Mainline Churches May Be ‘On Precipice of Decline’
Mainline Protestant churches might be “on the precipice of a period of decline,” says research guru George Barna after his research firm’s latest report on the state of mainline denominations.
Although The Barna Group study recognized a recent 10-year stability in the six major denominations-American Baptist Churches in the USA; the Episcopal Church; the Evangelical Lutheran Church in America; the Presbyterian Church (USA); the United Church of Christ; and the United Methodist Church-overall membership is a small fragment of what it was 60 years ago, when the denominations dominated the country’s Protestant landscape.
Today only 15 percent of American adults attend a mainline church, which on the average consists of almost 100 people. Although those numbers remained consistent during the last decade, Barna found indications of an imminent decline based on such factors as a sharp decrease in adults with children under the age of 18. In addition, almost 40 percent of mainline church attendees are single.

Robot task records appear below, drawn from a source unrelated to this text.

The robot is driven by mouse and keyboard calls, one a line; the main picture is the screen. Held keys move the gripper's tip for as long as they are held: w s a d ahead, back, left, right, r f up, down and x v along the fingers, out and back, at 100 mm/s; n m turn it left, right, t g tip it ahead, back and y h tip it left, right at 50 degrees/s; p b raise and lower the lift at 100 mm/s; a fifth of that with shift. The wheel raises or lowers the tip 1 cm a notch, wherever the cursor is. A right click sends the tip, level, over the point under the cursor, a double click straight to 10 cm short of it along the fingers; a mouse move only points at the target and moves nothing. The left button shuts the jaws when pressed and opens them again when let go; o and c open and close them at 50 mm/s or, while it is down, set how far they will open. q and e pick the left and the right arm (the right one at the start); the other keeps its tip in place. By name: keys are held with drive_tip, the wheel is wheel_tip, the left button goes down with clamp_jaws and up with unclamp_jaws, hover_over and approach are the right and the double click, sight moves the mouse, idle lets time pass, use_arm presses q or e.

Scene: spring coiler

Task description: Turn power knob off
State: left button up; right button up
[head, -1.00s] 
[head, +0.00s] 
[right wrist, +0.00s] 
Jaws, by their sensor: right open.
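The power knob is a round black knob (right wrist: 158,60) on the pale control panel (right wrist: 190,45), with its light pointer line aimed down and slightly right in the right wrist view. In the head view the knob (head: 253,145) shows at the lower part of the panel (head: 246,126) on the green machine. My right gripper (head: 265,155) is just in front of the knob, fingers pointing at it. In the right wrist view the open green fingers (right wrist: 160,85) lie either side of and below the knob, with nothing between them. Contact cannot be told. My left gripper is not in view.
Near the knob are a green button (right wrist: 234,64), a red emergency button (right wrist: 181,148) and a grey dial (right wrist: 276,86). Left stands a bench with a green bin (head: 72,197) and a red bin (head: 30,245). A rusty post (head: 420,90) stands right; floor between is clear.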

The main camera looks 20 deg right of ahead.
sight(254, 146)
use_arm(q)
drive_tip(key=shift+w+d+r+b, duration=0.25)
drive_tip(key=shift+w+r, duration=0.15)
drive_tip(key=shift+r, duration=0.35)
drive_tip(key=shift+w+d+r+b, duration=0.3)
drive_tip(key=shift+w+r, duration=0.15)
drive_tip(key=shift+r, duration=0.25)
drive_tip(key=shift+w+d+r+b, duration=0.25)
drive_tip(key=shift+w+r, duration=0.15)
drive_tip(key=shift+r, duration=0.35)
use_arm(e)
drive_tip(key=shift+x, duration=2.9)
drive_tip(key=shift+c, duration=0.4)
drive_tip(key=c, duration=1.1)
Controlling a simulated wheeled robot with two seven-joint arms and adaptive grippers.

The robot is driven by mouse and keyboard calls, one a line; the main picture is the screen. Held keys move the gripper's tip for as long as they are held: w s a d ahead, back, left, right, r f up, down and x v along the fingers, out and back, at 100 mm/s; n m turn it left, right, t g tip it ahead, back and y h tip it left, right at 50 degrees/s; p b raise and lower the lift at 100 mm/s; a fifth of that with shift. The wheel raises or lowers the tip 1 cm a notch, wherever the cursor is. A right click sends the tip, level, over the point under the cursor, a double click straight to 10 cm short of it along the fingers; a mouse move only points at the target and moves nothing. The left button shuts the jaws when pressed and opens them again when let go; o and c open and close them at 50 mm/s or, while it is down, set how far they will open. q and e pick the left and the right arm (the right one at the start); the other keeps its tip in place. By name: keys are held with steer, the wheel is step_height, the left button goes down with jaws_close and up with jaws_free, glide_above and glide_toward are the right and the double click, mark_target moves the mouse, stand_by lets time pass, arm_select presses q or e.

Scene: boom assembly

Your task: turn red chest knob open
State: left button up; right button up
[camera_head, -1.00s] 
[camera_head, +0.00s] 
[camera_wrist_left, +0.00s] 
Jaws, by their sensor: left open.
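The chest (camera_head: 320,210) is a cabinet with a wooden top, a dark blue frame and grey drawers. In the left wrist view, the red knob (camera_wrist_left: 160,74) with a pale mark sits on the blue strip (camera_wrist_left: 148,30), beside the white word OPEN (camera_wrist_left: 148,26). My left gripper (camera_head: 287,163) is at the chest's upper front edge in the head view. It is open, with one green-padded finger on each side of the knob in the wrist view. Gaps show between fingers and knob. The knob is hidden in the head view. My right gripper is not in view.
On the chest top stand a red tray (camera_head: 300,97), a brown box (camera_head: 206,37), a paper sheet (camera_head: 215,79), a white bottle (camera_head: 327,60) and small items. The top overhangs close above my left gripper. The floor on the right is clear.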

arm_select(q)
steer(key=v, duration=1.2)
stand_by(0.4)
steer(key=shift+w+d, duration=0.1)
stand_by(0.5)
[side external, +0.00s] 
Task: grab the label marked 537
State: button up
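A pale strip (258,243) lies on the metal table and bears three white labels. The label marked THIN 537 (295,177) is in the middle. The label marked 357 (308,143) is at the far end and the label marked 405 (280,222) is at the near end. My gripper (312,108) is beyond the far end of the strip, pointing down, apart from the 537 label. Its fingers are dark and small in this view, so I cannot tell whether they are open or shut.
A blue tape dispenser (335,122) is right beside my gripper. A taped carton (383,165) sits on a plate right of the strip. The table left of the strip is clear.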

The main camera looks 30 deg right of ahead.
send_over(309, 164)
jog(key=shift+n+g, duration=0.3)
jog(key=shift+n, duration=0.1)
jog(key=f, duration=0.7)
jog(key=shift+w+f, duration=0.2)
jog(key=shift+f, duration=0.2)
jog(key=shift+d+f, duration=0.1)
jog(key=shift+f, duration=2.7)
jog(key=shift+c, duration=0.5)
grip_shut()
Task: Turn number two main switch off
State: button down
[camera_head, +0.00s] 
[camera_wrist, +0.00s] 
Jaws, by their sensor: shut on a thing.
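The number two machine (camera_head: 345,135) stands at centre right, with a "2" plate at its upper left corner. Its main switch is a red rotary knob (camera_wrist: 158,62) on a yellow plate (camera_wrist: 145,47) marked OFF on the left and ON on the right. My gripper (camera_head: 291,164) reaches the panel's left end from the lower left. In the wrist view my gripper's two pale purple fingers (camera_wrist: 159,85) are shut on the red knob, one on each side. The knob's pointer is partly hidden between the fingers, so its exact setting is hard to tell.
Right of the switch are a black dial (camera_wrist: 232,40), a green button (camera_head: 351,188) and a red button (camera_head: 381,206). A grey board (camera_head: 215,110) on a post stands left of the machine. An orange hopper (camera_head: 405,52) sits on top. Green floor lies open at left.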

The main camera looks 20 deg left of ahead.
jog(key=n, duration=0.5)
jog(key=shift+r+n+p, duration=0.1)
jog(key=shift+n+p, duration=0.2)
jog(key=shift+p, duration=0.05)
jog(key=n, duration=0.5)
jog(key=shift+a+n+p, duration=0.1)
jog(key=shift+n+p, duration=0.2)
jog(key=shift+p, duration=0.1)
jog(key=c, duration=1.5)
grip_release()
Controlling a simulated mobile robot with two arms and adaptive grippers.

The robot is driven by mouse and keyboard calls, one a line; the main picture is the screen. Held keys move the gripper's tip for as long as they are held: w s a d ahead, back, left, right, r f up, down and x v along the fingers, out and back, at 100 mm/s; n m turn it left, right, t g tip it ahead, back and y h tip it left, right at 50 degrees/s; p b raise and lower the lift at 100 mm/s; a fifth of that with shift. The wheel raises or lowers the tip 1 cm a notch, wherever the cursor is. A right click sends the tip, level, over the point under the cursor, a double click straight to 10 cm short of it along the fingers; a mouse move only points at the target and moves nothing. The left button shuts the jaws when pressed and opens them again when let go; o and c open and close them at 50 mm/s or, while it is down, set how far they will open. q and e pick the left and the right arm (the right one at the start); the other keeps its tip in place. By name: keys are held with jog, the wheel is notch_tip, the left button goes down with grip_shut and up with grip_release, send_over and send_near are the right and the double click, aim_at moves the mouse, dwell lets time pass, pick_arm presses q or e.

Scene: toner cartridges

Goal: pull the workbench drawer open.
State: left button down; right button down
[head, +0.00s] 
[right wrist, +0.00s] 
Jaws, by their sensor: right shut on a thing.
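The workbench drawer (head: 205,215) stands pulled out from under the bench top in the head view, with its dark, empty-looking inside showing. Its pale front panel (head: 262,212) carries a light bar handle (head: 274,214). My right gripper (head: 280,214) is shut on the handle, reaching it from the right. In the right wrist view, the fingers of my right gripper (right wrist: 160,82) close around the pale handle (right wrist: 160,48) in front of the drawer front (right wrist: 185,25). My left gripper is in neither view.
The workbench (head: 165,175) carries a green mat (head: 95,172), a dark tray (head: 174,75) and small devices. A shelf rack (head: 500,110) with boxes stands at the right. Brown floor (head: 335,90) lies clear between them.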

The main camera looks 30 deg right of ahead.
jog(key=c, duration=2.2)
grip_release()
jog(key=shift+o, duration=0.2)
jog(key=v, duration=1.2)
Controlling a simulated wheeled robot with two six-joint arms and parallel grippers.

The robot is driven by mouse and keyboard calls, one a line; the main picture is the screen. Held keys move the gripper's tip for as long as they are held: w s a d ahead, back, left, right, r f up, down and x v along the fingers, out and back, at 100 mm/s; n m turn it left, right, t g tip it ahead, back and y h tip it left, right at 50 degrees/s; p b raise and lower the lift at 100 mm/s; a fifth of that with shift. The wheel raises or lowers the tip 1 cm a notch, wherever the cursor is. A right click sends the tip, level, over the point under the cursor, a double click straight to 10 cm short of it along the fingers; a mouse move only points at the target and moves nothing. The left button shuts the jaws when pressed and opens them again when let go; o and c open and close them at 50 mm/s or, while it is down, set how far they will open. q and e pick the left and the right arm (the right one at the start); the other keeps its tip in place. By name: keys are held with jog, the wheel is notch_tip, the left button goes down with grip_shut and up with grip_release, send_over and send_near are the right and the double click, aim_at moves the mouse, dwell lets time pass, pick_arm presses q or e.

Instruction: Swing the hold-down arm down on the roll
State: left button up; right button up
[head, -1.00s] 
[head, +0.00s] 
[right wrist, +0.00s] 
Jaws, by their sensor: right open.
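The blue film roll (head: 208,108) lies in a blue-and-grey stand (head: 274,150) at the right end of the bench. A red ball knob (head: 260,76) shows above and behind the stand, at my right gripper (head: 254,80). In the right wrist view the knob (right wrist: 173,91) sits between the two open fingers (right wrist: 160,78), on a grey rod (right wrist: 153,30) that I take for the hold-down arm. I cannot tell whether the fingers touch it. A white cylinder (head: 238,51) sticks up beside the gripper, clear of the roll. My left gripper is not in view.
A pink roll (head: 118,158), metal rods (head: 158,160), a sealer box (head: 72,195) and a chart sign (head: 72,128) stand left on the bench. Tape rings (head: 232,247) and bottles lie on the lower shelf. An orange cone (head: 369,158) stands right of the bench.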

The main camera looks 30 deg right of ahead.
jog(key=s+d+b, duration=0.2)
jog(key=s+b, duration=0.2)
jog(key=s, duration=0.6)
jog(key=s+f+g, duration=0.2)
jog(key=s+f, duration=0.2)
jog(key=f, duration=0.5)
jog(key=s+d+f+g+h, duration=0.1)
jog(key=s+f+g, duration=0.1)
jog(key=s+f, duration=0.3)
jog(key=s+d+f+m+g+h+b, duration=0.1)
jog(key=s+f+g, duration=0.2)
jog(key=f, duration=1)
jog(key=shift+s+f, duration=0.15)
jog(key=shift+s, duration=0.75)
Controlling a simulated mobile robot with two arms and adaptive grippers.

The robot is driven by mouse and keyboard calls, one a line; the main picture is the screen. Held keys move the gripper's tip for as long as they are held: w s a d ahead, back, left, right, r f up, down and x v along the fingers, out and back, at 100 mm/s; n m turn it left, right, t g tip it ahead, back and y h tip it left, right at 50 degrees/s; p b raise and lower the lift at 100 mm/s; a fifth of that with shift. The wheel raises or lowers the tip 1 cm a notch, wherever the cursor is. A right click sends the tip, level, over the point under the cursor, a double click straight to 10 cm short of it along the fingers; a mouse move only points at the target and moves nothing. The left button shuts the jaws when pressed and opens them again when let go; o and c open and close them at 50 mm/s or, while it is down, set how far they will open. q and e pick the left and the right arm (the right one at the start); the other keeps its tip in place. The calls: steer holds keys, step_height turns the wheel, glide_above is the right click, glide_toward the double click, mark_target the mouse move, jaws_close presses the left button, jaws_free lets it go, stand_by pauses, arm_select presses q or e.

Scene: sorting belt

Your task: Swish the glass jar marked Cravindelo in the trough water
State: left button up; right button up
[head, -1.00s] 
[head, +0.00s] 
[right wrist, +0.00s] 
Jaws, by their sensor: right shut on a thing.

With the rise of evangelical and Pentecostal churches since the 1950s, mainline churches have struggled to attract younger adults and minorities-particularly Hispanics, who make up more than 16 percent of the U.S. population but only 6 percent of the mainline church.
In addition, volunteerism is down (21 percent since 1998), as is adult Sunday school participation (17 percent since 1998). On the flip side, the average age of the mainline pastor is getting older (48 in 1998, 55 today), while these pastors only remain with a congregation an average of four years, compared to twice that length for non-mainline church leaders.